В Великобритании, на родине культа домашней жизни (domesticity), распространявшегося в то время по Европе благодаря нравоучительной и художественной литературе, дворянки также иногда распоряжались деньгами, но, в отличие от Натальи, делали это реже и в исключительных обстоятельствах. Согласно важному исследованию М. Жанны Питерсон, английские дворянки участвовали в принятии финансовых решений, но не контролировали финансы самостоятельно и часто распоряжались лишь небольшой частью своего приданого, выделяемой им на мелкие траты (так называемые «булавочные деньги»), а также ведали расходами на содержание детей. Незамужние женщины или вдовы пользовались большей свободой, но все равно зависели от мужей или отцов, которые иногда предоставляли женщинам право распоряжаться деньгами посредством завещаний, брачных контрактов и опеки. Однако и замужние дамы викторианской Англии на практике обладали большей финансовой независимостью, чем ранее принято было считать, в особенности в роли душеприказчиц и опекунш
[309]. Исследование Джойс Уоррен, основанное на американском материале, показало, что множество американок XIX века были настоящими «игроками денежной экономики», хотя это вынуждало их идти наперекор «правилам поведения, которые их культура определяла как естественные для женщин». Некоторые из этих американок боролись за экономическую независимость женщин, а в некоторых случаях и за право женщин контролировать семейные финансы, однако им приходилось делать это посредством «нового дискурса», который напрямую бросал вызов дискурсу господствующему
[310]. Деятельность этих женщин имеет большое значение, но их положение отличалось от положения таких российских дворянок, как Наталья, чье самостоятельное участие в экономической жизни было четко определено как законом, так и общепризнанными традициями
[311].
Даже исключительные примеры финансовой самостоятельности викторианских женщин не подразумевали той полноты прав и полномочий, которыми пользовалась Наталья. Например, Питерсон приводит пример Кэтрин Спунер Тайт, которая управляла финансами своей семьи и «не только вела учет, но и активно участвовала в принятии решений о расходах»
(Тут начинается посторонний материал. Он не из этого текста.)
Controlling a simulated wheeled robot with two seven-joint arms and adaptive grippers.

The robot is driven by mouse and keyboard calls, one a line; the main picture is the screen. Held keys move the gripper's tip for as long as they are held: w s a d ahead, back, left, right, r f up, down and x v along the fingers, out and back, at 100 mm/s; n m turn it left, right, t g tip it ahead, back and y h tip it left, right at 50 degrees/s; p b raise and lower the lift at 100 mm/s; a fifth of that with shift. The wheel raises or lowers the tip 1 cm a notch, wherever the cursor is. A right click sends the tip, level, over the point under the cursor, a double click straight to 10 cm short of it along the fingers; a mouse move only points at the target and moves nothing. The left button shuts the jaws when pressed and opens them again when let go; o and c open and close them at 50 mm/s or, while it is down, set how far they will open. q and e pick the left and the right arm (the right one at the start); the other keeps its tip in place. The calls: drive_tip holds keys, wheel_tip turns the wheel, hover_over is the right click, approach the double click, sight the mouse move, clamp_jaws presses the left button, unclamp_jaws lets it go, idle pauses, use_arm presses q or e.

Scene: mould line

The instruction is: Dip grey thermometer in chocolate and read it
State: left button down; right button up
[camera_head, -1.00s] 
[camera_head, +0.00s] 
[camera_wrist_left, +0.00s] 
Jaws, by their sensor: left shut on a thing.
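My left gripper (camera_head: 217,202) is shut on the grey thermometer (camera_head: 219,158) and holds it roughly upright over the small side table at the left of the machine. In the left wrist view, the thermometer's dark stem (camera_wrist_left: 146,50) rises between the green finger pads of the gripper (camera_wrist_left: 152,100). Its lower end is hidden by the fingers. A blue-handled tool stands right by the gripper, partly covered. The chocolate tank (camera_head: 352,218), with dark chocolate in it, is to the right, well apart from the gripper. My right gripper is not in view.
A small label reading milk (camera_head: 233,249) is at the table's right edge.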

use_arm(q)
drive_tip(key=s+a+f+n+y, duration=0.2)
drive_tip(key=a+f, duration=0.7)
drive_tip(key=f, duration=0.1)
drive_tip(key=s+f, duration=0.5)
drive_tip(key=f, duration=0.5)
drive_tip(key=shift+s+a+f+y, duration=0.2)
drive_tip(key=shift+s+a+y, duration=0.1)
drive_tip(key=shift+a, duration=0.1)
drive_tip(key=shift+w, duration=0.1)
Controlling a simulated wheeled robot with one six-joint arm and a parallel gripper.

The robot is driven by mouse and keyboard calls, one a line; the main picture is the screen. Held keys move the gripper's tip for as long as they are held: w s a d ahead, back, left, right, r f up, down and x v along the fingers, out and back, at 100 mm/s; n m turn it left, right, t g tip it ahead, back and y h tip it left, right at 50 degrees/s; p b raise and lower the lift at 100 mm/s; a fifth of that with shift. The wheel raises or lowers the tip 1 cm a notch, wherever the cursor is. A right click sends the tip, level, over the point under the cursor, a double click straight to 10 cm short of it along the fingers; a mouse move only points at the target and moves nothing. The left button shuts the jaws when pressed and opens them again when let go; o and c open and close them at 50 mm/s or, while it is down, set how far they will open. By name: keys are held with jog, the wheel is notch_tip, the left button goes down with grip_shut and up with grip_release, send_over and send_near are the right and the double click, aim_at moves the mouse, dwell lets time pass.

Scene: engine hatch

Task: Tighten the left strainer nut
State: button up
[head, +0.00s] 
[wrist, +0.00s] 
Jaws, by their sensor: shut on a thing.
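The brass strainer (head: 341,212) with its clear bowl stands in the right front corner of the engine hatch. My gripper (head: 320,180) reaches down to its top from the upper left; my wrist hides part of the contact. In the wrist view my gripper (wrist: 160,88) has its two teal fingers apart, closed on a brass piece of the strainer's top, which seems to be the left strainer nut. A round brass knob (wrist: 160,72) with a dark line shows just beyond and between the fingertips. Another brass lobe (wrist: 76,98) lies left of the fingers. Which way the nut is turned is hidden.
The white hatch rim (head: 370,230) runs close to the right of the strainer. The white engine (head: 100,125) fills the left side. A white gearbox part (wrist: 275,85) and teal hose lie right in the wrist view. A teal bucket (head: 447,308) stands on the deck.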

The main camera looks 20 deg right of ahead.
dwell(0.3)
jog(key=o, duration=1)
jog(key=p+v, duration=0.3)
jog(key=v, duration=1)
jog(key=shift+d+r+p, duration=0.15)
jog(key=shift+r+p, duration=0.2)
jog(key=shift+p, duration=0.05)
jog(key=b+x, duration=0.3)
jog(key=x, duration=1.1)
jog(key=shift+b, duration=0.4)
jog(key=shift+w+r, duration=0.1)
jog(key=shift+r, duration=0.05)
[312]. Наталья, напротив, не только «участвовала» в решении повседневных финансовых вопросов, но и единолично контролировала эту сферу. Исключения составляли судебные тяжбы и уплата налогов, когда Андрей и Наталья сообща принимали решение и вели записи. Андрей был законным владельцем половины их совместной собственности, а потому его участие было необходимо, и, что еще важнее, юридические проблемы лучше всего решались с помощью личных связей, поиск и поддержание которых входили в обязанности Андрея. Другим исключительным примером Викторианской эпохи, который приводит Питерсон, была некая Мэри Смит, называвшая себя «домашним казначеем». Муж доверял ей все расходы, но, что примечательно, публично заявлял обратное
[313]. Наталья же была не просто «казначеем», а отвечала за семейные финансы в целом, заведуя не только расходами, но также и источниками семейных доходов, и делала это открыто, без малейшего намека на то, что она нарушает какие-либо приличия.